DeMoivre's Theorem states

(cos x + i sin x)ⁿ = cos (nx) + i sin(nx)

 

Comparing to your problem

(√(2) - i)⁴

 

Initially, you'd look for an angle that satisfies

cos x = √(2)

sin x = -1

 

No such angle exists, so you have to play around with it first. If the left side were multiplied by some factor A, there might be an angle that works.

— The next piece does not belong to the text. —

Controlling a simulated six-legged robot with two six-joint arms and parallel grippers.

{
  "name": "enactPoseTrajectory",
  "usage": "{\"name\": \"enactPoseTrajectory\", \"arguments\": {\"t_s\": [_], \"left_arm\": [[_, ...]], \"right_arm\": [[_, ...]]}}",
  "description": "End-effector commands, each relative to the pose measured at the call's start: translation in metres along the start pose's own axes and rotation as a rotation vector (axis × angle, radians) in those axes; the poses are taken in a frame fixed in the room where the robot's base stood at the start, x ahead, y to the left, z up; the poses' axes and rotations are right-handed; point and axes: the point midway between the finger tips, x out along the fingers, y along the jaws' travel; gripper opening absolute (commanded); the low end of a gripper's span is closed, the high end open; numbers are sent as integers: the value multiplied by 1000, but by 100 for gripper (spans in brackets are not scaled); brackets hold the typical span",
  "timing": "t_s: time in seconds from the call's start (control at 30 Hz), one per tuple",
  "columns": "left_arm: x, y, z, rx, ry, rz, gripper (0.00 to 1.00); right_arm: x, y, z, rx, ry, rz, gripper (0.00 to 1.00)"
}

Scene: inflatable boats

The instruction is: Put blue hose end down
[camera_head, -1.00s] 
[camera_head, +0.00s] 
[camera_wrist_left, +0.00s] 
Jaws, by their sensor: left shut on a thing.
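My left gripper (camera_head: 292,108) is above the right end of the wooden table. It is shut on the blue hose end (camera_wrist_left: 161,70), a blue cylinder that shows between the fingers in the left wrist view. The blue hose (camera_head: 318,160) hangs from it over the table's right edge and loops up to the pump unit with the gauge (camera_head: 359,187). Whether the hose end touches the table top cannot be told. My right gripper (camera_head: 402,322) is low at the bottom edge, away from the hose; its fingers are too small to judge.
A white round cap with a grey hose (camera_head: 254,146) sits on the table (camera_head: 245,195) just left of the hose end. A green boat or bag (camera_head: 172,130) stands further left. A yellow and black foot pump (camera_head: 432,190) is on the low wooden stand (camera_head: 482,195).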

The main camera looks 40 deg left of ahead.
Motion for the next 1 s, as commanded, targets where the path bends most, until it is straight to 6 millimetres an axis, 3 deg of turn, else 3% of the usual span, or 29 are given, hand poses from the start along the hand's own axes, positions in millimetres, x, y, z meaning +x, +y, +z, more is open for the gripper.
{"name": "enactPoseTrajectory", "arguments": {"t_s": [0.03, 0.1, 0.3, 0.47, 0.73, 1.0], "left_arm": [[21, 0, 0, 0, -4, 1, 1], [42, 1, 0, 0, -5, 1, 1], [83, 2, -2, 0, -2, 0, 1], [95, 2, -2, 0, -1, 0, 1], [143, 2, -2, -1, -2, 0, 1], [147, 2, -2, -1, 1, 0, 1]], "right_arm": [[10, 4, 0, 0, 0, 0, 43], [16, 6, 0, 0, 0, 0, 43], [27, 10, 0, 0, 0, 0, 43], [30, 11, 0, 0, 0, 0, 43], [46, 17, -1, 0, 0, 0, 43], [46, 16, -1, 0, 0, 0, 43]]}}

If it were

A cos x + i A sin x

 

A cos x = √(2)

A sin x = -1

 

cos x = √(2)/A

sin x = -1/A

 

You can draw this triangle in the 4th quadrant with x = √(2), y = -1, and the hypotenuse of A = √(3) by the Pythagorean Theorem.

Therefore,

cos x = √(2)/√(3) = √(2/3)

sin x = -1/√(3)

 

and your problem can be written as

(√(3) cos x + i √(3) sin x)⁴

= (√(3))⁴ (cos x + i sin x)⁴

= 3 (cos x + i sin x)⁴

= 3 (cos 4x + i sin 4x)

 

Now you need to find cos 4x and sin 4x. To do that, we'll first find cos 2x and sin 2x

cos 2x = 2 cos² x - 1

   = 2 (√(2/3)² - 1

   = 2 (2/3) - 1

   = 4/3 - 1

   = 1/3

 

sin 2x = 2 sin x cos x

   = 2 (-1/√(3)) (√(2/3))

   = -2√(2) / 3

 

cos 4x = 2 cos² 2x - 1

   = 2 (1/3)² - 1

   = 2/9 - 1

   = -7/9

 

sin 4x = 2 sin 2x cos 2x

   = 2 (-2√(2)/3) (1/3)

   = -4 √(2) / 9

 

Plugging these in to the earlier result,

3 (cos 4x + i sin 4x)

= 3 (-7/9 + i (-4 √(2) / 9) )

= -7/3 - (4 √(2) / 3) i